L’affaire Kerviel est exemplaire à plus d’un titre. Quand le trader fait perdre près de cinq milliards d’euros à la Société Générale, les magistrats chargés de l’instruction ordonnent son expertise psychiatrique. Comme s’il n’y avait pas de précédents. Comme si la rationalité était à chercher du côté du marché et des mécanismes de spéculation.

Ce faisant, ils reproduisent le schéma qu’impose le libéralisme depuis plusieurs années, en particulier dans le monde économique : réduire la relation sociale au couple moi/autrui.En témoignent l’individualisation des contrats de travail ou les incitations à sortir du salariat, en créant sa propre entreprise, ce qui met chaque individu forcément « libre » en concurrence avec tous.

Cet individualisme moderne nourrit une névrose collective, qu’expriment les suicides dans des entreprises comme France Télécom. Il a été théorisé par la philosophe Ayn Rand, bien connue des ultra-libéraux américains, et popularisé de ce côté-ci de l’Atlantique par Margaret Thatcher, pour qui « la société n’existe pas », car il n’y a que des individus et des familles.

En d’autres termes, l’organisation sociale n’a pas à être remise en cause : si l’individu réussit ou échoue, il le doit à lui-même. C’est sur ce ressort idéologique que prospère le capitalisme.

Il est à l’œuvre partout. Kempf cite cruellement le Petit livre vert de la fondation Nicolas Hulot, où l’on se situe du point de vue de l’individu : « Je réutilise les objets », « Je refuse les traitements chimiques »… Mais la fin du sentiment collectif détruit d’abord les solidarités. Le mouvement syndical se disloque, la violence individuelle vient pallier l’absence de représentation des plus démunis. D’où le renforcement continu des dispositifs de maintien de l’ordre. Le nombre de vigiles augmente de 8,5% par an en France.

2. Une consommation sans limites

Les liens sociaux étant d’importance secondaire, le plaisir ne vient plus de l’interaction avec les autres. Vivre, c’est désormais consommer, d’autant que dans un univers inégalitaire, comme l’expliquent Jean Baudrillard (avec le système des objets) et Thorstein Veblen (avec sa théorie de la rivalité ostentatoire), la compétition passe par la suprématie symbolique.

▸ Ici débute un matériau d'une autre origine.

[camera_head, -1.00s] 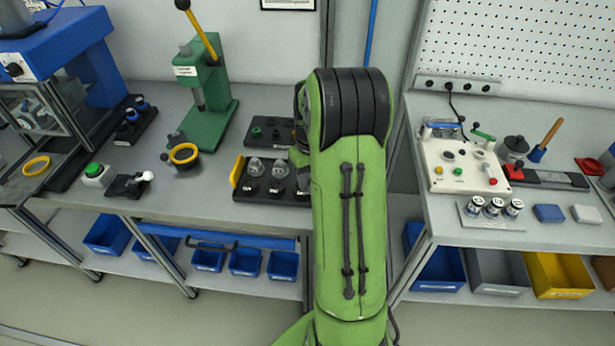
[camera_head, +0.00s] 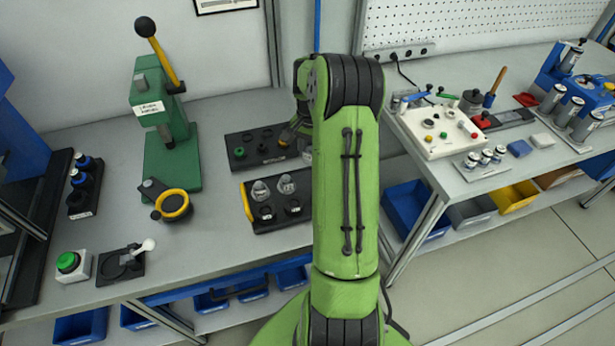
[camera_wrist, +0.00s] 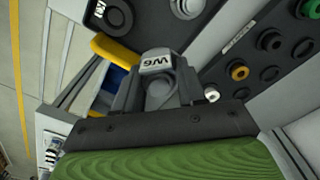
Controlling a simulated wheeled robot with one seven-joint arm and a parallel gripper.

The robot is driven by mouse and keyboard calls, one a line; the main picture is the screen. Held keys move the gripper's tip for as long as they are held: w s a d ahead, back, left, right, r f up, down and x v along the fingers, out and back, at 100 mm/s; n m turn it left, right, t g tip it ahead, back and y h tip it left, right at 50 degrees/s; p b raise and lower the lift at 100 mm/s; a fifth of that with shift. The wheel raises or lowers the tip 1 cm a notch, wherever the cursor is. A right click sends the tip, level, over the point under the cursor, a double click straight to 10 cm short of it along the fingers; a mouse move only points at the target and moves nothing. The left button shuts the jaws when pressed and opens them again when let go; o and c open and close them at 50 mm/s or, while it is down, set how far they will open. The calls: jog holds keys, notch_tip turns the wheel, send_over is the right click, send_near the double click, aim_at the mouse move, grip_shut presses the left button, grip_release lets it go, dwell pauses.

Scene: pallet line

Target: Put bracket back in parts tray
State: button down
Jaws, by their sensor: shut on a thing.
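My gripper (camera_wrist: 157,92) is shut on a grey piece marked "W6", which I take to be the bracket (camera_wrist: 160,72). The piece sits between the fingers, and its lower part is hidden by them. In the head view my arm hides most of the gripper and the bracket. A black tray with a yellow handle, likely the parts tray (camera_head: 287,226), lies on the left bench, just left of my arm. It holds clear or silvery pieces and dark round parts. In the wrist view the tray's dark surface (camera_wrist: 150,27) is beyond the gripper. I cannot tell if the bracket touches it.
A second black tray (camera_head: 243,160) with round parts lies behind. A green press (camera_head: 165,130) with a yellow lever stands left, with a yellow ring (camera_head: 174,205) in front. A green button box (camera_head: 72,266) is near the front edge. A control panel (camera_head: 440,135) is on the right bench.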

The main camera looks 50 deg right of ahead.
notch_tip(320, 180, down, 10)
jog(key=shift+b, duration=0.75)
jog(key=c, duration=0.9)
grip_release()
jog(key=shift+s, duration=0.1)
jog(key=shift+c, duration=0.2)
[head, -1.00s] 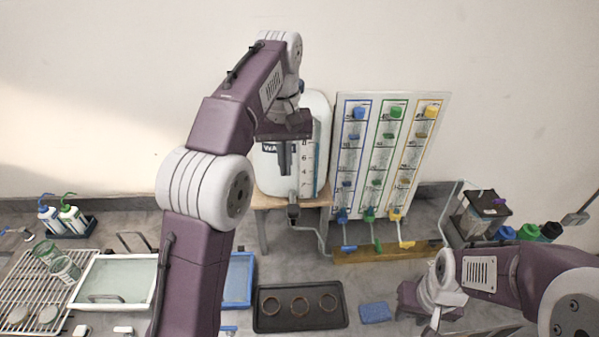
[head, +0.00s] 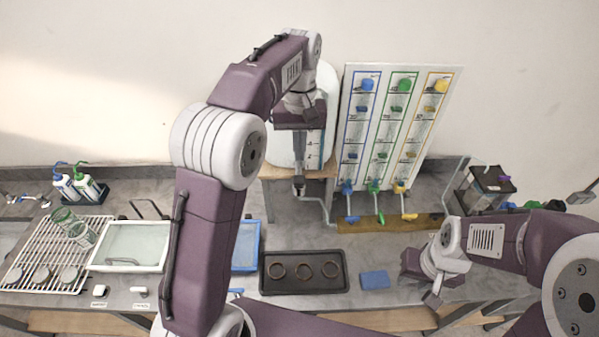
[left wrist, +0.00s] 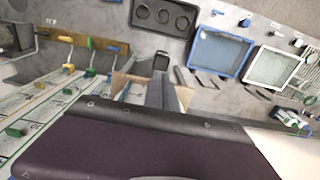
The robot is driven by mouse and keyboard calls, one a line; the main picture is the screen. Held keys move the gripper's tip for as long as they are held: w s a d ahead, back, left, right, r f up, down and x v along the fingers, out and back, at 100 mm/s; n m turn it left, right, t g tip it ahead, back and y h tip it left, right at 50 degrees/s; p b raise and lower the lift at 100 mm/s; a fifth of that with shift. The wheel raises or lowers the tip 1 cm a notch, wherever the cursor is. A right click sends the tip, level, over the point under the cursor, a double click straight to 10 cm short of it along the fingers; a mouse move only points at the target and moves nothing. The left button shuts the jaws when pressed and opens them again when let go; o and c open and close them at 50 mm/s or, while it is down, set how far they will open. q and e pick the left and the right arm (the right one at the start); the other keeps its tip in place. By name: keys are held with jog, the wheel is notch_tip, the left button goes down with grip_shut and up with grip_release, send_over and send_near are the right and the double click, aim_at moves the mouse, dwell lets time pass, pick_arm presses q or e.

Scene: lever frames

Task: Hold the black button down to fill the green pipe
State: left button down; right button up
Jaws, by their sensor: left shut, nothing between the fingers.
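The black button (head: 298,184) is on the outlet at the foot of the white water tank (head: 329,95). It also shows in the left wrist view (left wrist: 161,60), just beyond my fingertips. My left gripper (head: 299,168) is shut and empty, pointing down directly over the button. I cannot tell whether the tips touch it. The green pipe (head: 388,125) is the middle column on the white board, between the blue and yellow ones. A green tap (head: 375,188) sits at its foot. Its water level is too small to read. My right gripper (head: 432,298) hangs low at the right, its jaws unclear.
A metal tube runs from the tank outlet toward the board. A wooden strip (head: 388,222) lies under the taps. A black tray with rings (head: 340,286), a blue cloth (head: 375,280) and a glass-lidded tray (head: 95,262) lie in front. A dark box (head: 487,188) stands right.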

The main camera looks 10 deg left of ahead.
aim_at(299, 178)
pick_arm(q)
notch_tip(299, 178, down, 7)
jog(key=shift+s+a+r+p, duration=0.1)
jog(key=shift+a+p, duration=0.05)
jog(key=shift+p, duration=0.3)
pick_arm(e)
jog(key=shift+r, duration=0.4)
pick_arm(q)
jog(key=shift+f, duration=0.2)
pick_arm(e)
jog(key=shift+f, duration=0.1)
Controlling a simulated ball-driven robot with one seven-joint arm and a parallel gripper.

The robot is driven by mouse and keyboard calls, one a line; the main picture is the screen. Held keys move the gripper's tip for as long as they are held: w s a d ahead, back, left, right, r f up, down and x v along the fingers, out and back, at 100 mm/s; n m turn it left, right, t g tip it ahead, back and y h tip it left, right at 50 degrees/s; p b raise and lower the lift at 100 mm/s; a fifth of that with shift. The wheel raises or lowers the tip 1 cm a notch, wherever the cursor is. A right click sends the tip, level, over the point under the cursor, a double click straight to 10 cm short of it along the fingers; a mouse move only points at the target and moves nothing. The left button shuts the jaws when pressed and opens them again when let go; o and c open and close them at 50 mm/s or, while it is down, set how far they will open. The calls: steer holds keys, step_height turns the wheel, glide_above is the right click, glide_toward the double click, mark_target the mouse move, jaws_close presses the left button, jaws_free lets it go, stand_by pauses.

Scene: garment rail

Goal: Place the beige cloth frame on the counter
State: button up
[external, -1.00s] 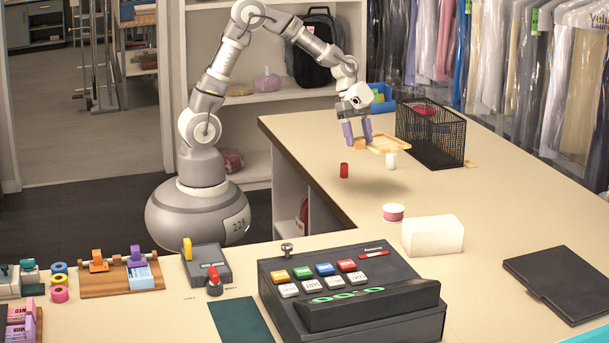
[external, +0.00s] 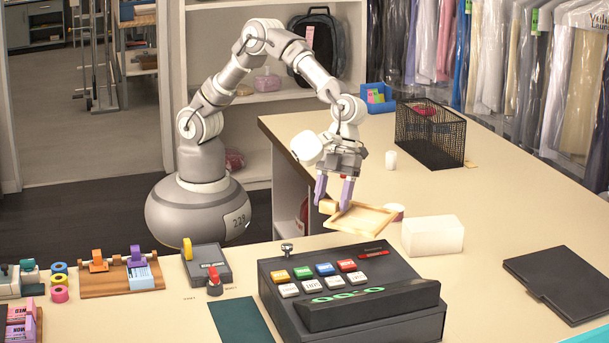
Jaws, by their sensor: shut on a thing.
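The beige cloth frame (external: 362,220) is a flat, light wooden rectangle with a raised rim. My gripper (external: 334,196), with purple fingers, is shut on the frame's left end. The frame extends to the right from the fingers, slightly tilted, and appears to be above the counter (external: 490,215); the exact gap under it cannot be told. It partly hides the small pink-and-white tub (external: 396,209) behind it.
A white block (external: 432,235) stands just right of the frame, and a black register (external: 350,285) sits in front. The counter's right middle is clear.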

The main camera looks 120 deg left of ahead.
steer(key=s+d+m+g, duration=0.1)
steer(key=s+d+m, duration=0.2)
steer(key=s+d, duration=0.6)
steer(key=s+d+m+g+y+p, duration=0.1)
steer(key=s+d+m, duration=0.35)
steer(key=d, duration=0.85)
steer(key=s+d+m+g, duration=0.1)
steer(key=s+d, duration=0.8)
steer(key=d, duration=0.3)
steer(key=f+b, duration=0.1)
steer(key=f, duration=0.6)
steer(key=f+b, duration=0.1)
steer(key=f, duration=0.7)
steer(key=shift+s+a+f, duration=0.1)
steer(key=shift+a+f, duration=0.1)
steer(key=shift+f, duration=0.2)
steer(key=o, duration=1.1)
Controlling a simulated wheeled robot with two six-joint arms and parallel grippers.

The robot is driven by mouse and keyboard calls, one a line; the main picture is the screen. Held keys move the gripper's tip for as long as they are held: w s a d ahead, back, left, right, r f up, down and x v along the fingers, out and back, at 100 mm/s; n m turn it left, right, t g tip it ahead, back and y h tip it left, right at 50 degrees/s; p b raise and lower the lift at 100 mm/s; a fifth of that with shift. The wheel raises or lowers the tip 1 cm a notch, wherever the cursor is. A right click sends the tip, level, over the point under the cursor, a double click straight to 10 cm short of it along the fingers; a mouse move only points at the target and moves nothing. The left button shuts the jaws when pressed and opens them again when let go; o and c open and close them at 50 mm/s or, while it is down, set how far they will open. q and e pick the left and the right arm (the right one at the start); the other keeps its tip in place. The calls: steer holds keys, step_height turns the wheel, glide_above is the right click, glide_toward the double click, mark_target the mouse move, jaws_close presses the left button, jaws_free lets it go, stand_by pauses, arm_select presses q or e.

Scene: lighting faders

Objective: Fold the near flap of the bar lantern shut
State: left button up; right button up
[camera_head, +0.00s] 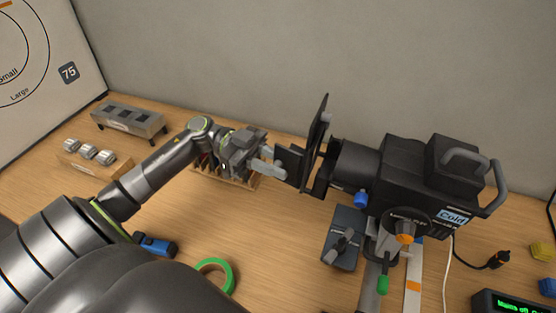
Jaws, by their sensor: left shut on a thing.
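The bar lantern (400,170) is a black stage lamp with a "Cold" label, standing right of centre with its front facing left. Black flaps stand out at its front: a tall upright one (316,135) and a smaller plate (291,163) to its left. My left gripper (277,170) comes in from the left, its pale fingers shut at the smaller plate's edge. The fingers partly cover this plate, and I cannot tell for certain that it is the near flap. My right gripper is not in view.
A wooden rack (243,182) stands under my left gripper. A dark grey box (344,238) with a lever sits below the lantern. Green tape (228,272) and a blue-black tool (155,244) lie near my arm. A cable (475,263) runs at right.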

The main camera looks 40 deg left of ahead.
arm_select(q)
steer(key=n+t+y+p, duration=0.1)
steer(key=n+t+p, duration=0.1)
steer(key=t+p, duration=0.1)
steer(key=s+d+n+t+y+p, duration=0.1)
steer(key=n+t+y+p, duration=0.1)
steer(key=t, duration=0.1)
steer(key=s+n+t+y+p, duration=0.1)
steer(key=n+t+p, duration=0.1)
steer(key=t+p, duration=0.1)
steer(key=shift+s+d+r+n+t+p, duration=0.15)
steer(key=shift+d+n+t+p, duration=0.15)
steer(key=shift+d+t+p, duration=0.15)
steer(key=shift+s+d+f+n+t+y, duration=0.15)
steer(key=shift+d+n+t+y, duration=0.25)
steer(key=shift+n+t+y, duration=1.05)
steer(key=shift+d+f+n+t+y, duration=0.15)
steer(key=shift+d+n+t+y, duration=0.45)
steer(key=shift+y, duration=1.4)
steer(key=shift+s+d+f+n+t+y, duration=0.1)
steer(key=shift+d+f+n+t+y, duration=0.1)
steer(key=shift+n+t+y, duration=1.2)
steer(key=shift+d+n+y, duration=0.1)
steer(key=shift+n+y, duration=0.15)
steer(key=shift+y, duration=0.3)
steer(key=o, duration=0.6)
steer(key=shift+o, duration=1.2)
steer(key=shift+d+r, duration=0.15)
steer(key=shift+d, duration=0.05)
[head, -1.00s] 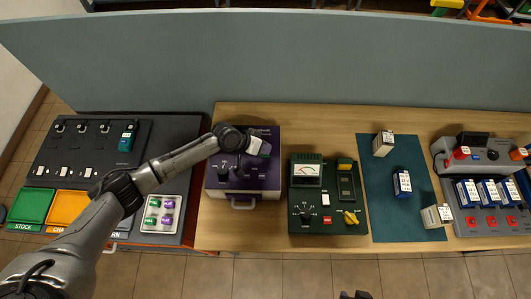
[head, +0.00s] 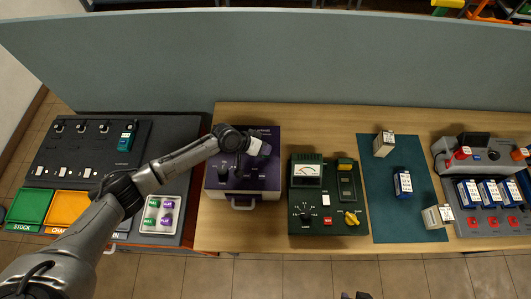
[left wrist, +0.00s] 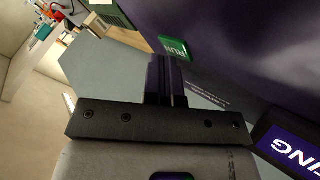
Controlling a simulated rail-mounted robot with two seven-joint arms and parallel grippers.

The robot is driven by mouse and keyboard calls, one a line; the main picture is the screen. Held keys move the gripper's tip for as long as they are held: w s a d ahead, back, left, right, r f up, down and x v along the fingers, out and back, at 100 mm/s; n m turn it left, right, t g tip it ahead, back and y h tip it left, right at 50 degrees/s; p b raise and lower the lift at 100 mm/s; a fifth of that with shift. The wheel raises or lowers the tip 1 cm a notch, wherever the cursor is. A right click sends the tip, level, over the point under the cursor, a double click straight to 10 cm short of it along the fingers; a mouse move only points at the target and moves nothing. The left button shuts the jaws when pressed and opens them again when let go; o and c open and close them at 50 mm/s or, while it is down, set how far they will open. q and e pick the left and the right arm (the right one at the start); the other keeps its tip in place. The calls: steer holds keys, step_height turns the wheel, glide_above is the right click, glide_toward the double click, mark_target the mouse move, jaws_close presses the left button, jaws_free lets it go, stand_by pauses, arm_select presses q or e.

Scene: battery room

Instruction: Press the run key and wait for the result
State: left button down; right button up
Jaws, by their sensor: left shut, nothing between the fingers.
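The purple tester (head: 215,175) stands on the wooden bench with dark knobs on its top and a handle at its front. In the left wrist view its green run key (left wrist: 173,47), lettered RUN, sits on the purple face. My left gripper (head: 262,148) is over the tester's far right part and hides what lies under it. In the left wrist view the left gripper's fingers (left wrist: 168,68) are together and empty, with their tips close to the run key. I cannot tell whether they touch it. Only dark tips of what seems my right gripper (head: 355,296) show at the bottom edge.
A green meter box (head: 330,235) stands right of the tester, then a teal mat (head: 385,225) with several small packs, and a grey rack (head: 455,150) with blue packs. Coloured trays (head: 68,208) and a dark panel lie left. A grey partition (head: 300,60) stands behind.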

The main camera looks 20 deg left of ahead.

Cette vision particulière de l’existence est entretenue par la télévision, que la classe des consommateurs (un milliard et demi de Terriens) regarde en moyenne trois heures par jour. On se souvient de la formule de Patrick Le Lay, le directeur de TF1 : « Ce que nous vendons à Coca-Cola, c’est du temps de cerveau disponible. » On oublie presque que Baby First et Baby TV diffusent leurs programmes à des bébés de six mois à trois ans. Ce qui fait bondir les pédopsychiatres ; mais la mondialisation est aussi culturelle. Avec les écrans et la publicité (530 milliards d’euros de CA), le mode de vie occidental impose ses normes et ses comportements. Résultat : dans un marché étendu à la planète entière, tout se vend et tout s’achète.

Kempf cite le cas des mères porteuses (légales en Californie, mais moins chères en Inde : 7500$, sans les frais), des ventes d’organes (5% des greffes légales) et de la prostitution (2 à 14% du PIB de pays comme la Thaïlande). C’est-à-dire le trafic d’êtres humains, enfants compris. Si des bordels légaux ont accompagné la coupe du monde de football en Allemagne, alimentés par 40 000 prostituées venues en renfort, la pornographie est devenue une véritable industrie : 10 000 films sont tournés chaque année aux États-Unis, pour un CA de 10 milliards de dollars. C’est une façon de répondre aux frustrations d’individus toujours en quête de biens. C’est surtout l’aveu que des activités délétères obtiennent droit de cité, quand elles font l’objet d’un marché actif.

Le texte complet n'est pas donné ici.